Exactly the lines from the one containing "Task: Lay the" through the one containing "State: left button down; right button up" must be returned; include both ends and nothing else.

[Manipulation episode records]

::::::

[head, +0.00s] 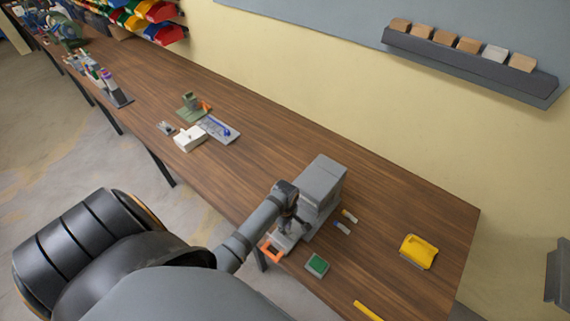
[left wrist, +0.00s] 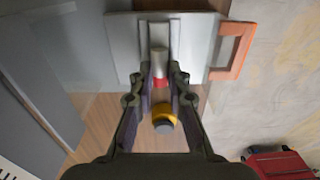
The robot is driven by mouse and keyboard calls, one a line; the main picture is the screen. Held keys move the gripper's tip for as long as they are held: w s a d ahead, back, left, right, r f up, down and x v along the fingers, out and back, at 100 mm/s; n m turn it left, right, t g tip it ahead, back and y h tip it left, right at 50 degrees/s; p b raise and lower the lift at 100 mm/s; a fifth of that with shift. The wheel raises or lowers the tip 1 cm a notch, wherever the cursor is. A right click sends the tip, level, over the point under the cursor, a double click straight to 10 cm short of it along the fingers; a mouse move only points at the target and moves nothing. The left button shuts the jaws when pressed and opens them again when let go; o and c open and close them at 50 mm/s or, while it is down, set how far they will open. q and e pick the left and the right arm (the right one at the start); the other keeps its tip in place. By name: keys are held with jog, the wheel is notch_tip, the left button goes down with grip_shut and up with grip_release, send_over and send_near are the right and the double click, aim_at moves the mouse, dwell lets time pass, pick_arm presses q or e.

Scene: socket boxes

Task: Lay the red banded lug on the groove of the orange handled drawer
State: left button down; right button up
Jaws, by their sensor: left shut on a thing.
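The red banded lug (left wrist: 160,66) is a pale cylinder with a red band, held between the fingertips of my left gripper (left wrist: 161,78). It lines up with the groove (left wrist: 160,30) in the grey drawer; whether it touches the groove I cannot tell. The drawer's orange handle (left wrist: 234,50) is at the right in the left wrist view. In the head view, my left gripper (head: 289,226) is over the open drawer, whose orange handle (head: 270,252) points to the front edge. The lug is hidden there. My right gripper is not in view.
A grey cabinet (head: 320,180) stands behind the drawer. Two small banded pieces (head: 346,220) lie to its right. A green-topped block (head: 317,265) and a yellow case (head: 418,252) are nearby. A yellow-and-dark round thing (left wrist: 164,120) shows between my fingers.

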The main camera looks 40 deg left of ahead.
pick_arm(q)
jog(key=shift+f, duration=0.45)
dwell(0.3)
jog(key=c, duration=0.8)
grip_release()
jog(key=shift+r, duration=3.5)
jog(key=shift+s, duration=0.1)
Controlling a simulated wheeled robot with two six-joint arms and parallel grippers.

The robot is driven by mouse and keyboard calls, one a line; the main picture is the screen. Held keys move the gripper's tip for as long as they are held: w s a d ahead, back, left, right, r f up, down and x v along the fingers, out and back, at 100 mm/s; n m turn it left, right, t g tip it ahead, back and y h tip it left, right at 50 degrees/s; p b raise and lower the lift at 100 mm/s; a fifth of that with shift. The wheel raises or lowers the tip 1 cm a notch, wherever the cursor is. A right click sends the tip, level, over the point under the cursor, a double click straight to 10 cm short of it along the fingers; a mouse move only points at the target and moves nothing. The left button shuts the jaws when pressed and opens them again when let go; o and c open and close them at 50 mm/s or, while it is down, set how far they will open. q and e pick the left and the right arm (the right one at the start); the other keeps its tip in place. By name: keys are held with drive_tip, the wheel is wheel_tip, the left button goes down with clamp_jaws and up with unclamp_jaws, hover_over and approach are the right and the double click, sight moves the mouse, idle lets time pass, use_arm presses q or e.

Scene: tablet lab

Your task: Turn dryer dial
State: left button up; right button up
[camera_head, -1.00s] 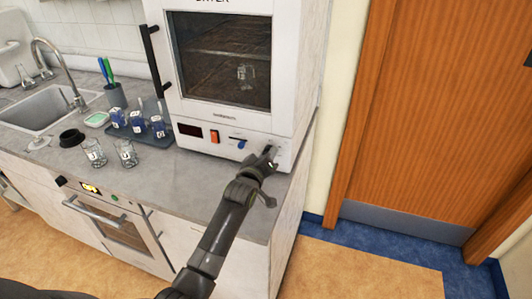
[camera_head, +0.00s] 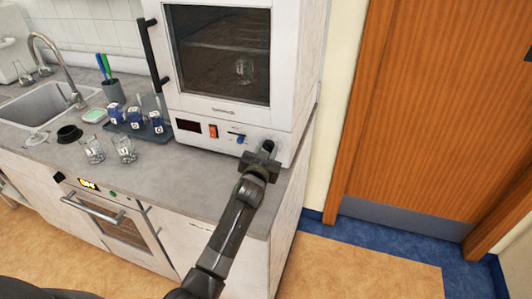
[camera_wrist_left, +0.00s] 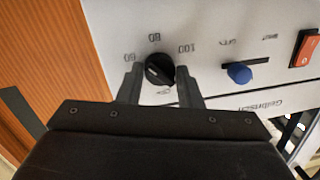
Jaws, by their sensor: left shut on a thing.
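The dryer (camera_head: 220,60) is a white box with a glass door, standing on the grey counter. Its dial (camera_wrist_left: 160,69) is a round black knob on the lower panel, with the numbers 60, 80 and 100 printed around it. In the left wrist view my left gripper (camera_wrist_left: 161,82) has one finger on each side of the dial and is shut on it. In the head view the left gripper (camera_head: 263,152) covers the dial at the panel's right end. My right gripper is not in view.
A blue slider (camera_wrist_left: 239,73) and an orange switch (camera_wrist_left: 305,48) sit beside the dial. Glass beakers (camera_head: 123,148) and a tray of blue-labelled bottles (camera_head: 157,134) stand left of the dryer. A wooden door (camera_head: 415,110) is at the right.

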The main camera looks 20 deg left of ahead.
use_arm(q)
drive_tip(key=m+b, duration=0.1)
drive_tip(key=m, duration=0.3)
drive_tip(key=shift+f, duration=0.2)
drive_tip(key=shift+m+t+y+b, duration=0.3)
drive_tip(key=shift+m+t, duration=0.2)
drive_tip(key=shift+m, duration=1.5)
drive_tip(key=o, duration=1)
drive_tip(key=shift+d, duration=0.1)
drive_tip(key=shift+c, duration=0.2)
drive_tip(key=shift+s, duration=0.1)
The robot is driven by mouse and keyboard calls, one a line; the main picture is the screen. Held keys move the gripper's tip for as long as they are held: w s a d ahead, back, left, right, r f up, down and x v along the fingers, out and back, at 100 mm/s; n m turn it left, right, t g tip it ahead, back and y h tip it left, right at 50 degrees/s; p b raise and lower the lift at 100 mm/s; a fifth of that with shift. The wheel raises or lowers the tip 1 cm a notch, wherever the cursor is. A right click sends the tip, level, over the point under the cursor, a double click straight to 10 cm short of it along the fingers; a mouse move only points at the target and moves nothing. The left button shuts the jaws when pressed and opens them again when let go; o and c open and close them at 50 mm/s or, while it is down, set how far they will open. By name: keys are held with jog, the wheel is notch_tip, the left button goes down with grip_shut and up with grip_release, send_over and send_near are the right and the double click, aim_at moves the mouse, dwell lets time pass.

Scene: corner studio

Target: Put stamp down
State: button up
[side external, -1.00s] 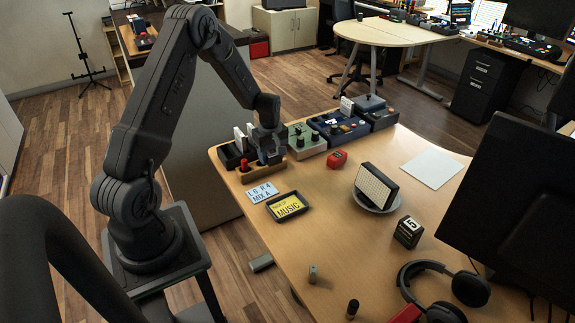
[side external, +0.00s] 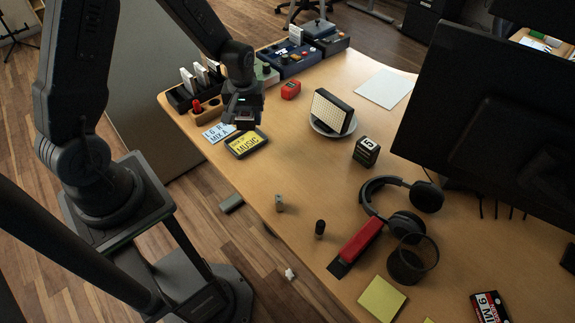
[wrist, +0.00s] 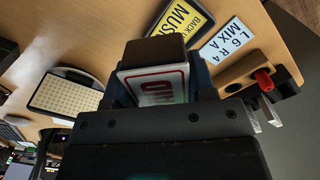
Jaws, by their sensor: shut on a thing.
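The stamp (wrist: 155,84) shows in the wrist view as a block with a brown part and a white face with red lettering. My gripper (wrist: 158,68) is shut on it, one finger at each side. In the side view my gripper (side external: 245,117) is over the desk's left part, close to the black-framed yellow "MUSIC" plate (side external: 246,144) and the white "MIX A" card (side external: 218,132). The stamp is mostly hidden by the fingers there, and I cannot tell whether it touches anything below. The wooden holder (side external: 212,113) with a red-topped piece (side external: 197,106) stands to the left.
A red device (side external: 291,90), a speaker-like panel on a round dish (side external: 332,112) and a "5" cube (side external: 367,150) stand to the right. Dark boxes (side external: 287,61) line the back edge. Bare desk (side external: 290,165) lies in front of the panel.

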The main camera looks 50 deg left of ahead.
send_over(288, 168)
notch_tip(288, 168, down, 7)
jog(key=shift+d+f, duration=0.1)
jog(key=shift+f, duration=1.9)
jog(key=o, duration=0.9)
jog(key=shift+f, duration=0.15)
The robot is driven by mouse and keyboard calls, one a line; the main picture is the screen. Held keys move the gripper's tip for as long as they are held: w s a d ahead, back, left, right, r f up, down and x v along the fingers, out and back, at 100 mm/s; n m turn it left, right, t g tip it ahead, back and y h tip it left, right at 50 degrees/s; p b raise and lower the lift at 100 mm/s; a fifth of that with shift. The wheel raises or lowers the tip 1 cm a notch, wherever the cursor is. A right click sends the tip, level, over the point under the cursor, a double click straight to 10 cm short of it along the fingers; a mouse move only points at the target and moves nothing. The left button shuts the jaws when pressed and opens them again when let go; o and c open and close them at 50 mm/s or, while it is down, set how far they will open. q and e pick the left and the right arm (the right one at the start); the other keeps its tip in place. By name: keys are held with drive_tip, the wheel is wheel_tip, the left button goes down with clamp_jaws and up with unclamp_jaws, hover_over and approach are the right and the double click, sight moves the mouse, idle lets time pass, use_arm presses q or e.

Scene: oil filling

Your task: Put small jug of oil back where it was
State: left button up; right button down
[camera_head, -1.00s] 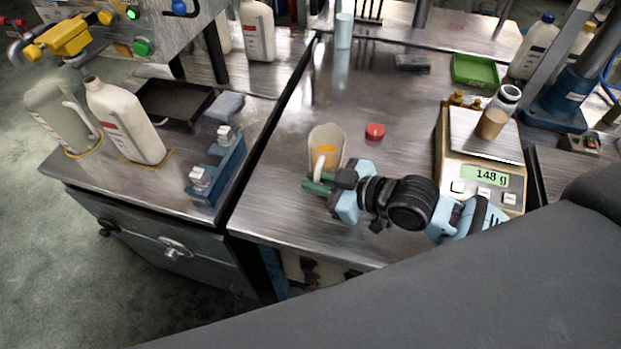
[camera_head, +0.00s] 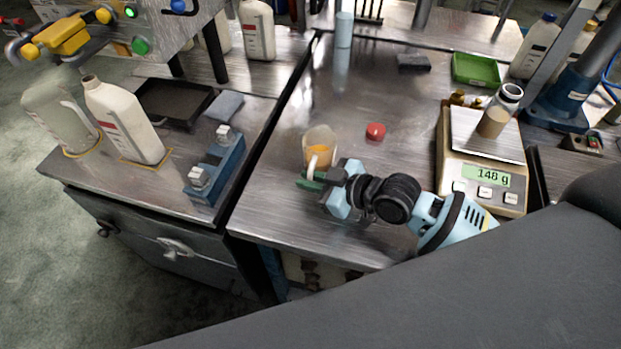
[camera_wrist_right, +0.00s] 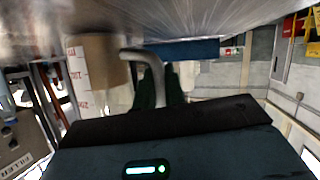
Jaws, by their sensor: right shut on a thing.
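The small jug of oil (camera_head: 320,140) is a translucent cup with orange oil and a pale handle, over the left part of the steel table (camera_head: 290,205). I cannot tell whether its base touches the table. My right gripper (camera_head: 313,180) is shut on the jug's handle from the near side, its green fingers beside the handle. In the right wrist view, the handle (camera_wrist_right: 140,53) sits at the green fingers (camera_wrist_right: 160,85). The jug's body is partly visible beyond it. My left gripper is not in view.
A red cap (camera_head: 375,131) lies right of the jug. A scale (camera_head: 483,182) reading 148 g carries a small bottle (camera_head: 494,118). A green tray (camera_head: 475,69) is at the back. White jugs (camera_head: 125,120) stand on the left bench. The table around the jug is mostly clear.

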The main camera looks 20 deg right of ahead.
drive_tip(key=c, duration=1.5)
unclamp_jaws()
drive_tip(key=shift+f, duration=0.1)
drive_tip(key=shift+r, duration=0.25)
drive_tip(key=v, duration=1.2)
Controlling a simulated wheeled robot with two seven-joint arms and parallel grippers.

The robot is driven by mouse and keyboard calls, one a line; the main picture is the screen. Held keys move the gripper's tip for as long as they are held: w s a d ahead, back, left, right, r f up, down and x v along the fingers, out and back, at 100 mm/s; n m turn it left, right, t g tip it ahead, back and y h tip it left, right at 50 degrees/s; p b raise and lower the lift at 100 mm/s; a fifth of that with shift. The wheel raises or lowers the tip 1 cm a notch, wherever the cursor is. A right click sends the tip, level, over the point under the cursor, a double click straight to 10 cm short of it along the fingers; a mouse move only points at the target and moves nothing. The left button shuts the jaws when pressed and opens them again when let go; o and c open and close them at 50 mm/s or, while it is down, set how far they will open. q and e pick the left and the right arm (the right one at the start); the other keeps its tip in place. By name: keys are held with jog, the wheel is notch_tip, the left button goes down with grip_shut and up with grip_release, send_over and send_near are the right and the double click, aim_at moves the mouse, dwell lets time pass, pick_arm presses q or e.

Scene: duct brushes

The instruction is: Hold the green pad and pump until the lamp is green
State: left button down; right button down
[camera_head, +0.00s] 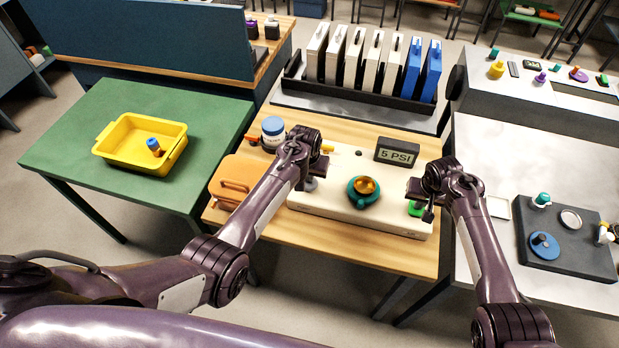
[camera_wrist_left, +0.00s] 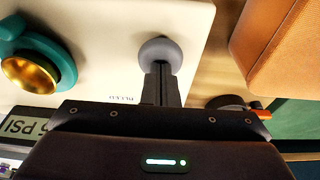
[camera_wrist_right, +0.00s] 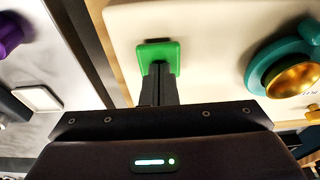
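A cream box (camera_head: 335,208) stands on the wooden table. A green pad (camera_head: 416,209) sits at its right end; it also shows in the right wrist view (camera_wrist_right: 160,52). My right gripper (camera_head: 427,210) is shut, its fingertips over the pad's edge; I cannot tell whether they touch it. A round grey knob (camera_wrist_left: 160,50) is at the box's left end. My left gripper (camera_head: 311,180) is shut, its fingertips at the knob; contact is unclear. A display (camera_head: 397,152) reads 5 PSI. A teal ring with an amber-gold centre (camera_head: 365,190) sits mid-box. I see no clearly green-lit lamp.
A black rack (camera_head: 350,98) of upright panels is behind. A yellow tray (camera_head: 118,148) is on the green table. A dark plate (camera_head: 568,262) lies far right.

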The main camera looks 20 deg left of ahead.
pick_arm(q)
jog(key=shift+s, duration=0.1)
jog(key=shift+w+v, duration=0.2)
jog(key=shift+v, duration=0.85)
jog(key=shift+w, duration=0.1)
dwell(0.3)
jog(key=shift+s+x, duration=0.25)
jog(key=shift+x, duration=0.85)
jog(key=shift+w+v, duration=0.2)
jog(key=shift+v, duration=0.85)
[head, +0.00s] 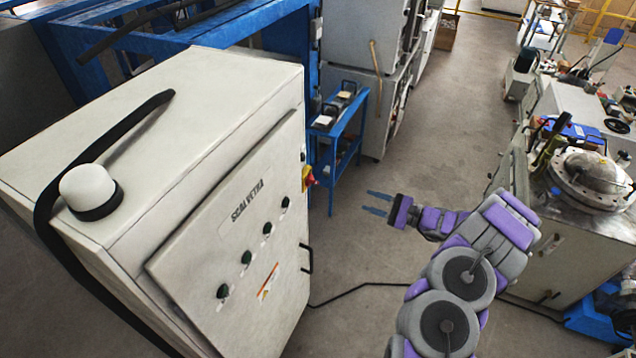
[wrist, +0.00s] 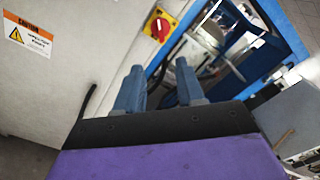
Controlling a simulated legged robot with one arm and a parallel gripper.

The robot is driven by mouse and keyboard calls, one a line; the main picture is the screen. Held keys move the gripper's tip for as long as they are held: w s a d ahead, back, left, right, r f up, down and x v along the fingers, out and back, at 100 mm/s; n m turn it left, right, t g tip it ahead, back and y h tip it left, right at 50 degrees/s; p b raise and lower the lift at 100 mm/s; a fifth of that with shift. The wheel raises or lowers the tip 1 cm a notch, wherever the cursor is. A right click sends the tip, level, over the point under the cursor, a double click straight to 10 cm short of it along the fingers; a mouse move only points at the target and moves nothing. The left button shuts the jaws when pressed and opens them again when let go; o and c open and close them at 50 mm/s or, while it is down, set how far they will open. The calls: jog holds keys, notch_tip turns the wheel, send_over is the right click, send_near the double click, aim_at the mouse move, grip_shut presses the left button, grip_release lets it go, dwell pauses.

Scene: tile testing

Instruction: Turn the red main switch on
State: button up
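A blue cart (head: 345,130) stands behind the cabinet. Machinery (head: 580,220) stands to the right of my arm. A black cable (head: 350,290) lies on the floor. Open floor lies between cabinet and machinery.

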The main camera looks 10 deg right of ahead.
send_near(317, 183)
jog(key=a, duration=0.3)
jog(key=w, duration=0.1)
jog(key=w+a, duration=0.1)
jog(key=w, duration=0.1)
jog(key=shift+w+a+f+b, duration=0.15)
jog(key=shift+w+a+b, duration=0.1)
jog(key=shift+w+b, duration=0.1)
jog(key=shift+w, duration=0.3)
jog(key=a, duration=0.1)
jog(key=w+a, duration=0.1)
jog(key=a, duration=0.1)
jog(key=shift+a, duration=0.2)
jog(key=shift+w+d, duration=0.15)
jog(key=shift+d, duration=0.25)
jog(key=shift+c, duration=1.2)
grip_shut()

::::::

TASK RESULT>
Task: Lay the red banded lug on the groove of the orange handled drawer
State: left button down; right button up

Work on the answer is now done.